WRITTEN TASK » Reproduce exactly the lines from the one containing "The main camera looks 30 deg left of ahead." through the last line of the data, both ends included.

DATA BLOCK »
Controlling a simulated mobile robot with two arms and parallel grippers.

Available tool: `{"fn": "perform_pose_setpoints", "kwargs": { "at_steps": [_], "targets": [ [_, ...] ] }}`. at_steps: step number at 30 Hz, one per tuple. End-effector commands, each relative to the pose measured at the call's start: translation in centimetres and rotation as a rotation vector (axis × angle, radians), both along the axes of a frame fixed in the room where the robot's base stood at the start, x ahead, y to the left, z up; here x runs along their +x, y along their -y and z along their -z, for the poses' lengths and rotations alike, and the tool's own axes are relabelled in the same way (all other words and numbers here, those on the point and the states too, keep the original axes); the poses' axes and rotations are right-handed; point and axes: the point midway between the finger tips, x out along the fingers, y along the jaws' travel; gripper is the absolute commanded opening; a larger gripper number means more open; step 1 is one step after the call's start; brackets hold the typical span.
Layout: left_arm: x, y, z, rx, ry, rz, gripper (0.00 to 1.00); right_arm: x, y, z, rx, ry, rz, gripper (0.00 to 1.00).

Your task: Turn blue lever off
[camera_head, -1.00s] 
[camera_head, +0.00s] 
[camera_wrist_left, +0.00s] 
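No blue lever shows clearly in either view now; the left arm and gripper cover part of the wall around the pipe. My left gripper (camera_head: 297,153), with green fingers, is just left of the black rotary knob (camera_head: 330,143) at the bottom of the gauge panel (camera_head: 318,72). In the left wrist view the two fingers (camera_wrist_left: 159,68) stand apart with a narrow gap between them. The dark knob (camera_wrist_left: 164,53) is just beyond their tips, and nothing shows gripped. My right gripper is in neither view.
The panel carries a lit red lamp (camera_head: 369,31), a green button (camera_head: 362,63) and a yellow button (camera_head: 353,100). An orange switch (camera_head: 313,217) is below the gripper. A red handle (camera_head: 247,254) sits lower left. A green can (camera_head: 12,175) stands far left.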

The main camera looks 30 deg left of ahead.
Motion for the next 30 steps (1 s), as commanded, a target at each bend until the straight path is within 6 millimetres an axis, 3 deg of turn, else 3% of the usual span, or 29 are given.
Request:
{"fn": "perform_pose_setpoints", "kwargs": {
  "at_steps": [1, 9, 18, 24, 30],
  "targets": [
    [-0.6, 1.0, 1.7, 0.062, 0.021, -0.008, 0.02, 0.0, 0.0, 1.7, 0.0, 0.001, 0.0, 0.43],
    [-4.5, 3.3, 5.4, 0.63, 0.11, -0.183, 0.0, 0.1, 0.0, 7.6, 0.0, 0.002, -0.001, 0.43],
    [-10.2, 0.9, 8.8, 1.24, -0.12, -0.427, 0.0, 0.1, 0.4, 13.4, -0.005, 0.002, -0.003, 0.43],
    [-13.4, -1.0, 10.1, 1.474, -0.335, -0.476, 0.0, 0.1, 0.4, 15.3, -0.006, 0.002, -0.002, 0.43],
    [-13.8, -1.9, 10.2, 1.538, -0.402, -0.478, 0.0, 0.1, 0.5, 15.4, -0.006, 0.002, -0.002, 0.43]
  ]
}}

OUTPUT BELOW »
The main camera looks 30 deg left of ahead.
Motion for the next 30 steps (1 s), as commanded, a target at each bend until the straight path is within 6 millimetres an axis, 3 deg of turn, else 3% of the usual span, or 29 are given.
Request:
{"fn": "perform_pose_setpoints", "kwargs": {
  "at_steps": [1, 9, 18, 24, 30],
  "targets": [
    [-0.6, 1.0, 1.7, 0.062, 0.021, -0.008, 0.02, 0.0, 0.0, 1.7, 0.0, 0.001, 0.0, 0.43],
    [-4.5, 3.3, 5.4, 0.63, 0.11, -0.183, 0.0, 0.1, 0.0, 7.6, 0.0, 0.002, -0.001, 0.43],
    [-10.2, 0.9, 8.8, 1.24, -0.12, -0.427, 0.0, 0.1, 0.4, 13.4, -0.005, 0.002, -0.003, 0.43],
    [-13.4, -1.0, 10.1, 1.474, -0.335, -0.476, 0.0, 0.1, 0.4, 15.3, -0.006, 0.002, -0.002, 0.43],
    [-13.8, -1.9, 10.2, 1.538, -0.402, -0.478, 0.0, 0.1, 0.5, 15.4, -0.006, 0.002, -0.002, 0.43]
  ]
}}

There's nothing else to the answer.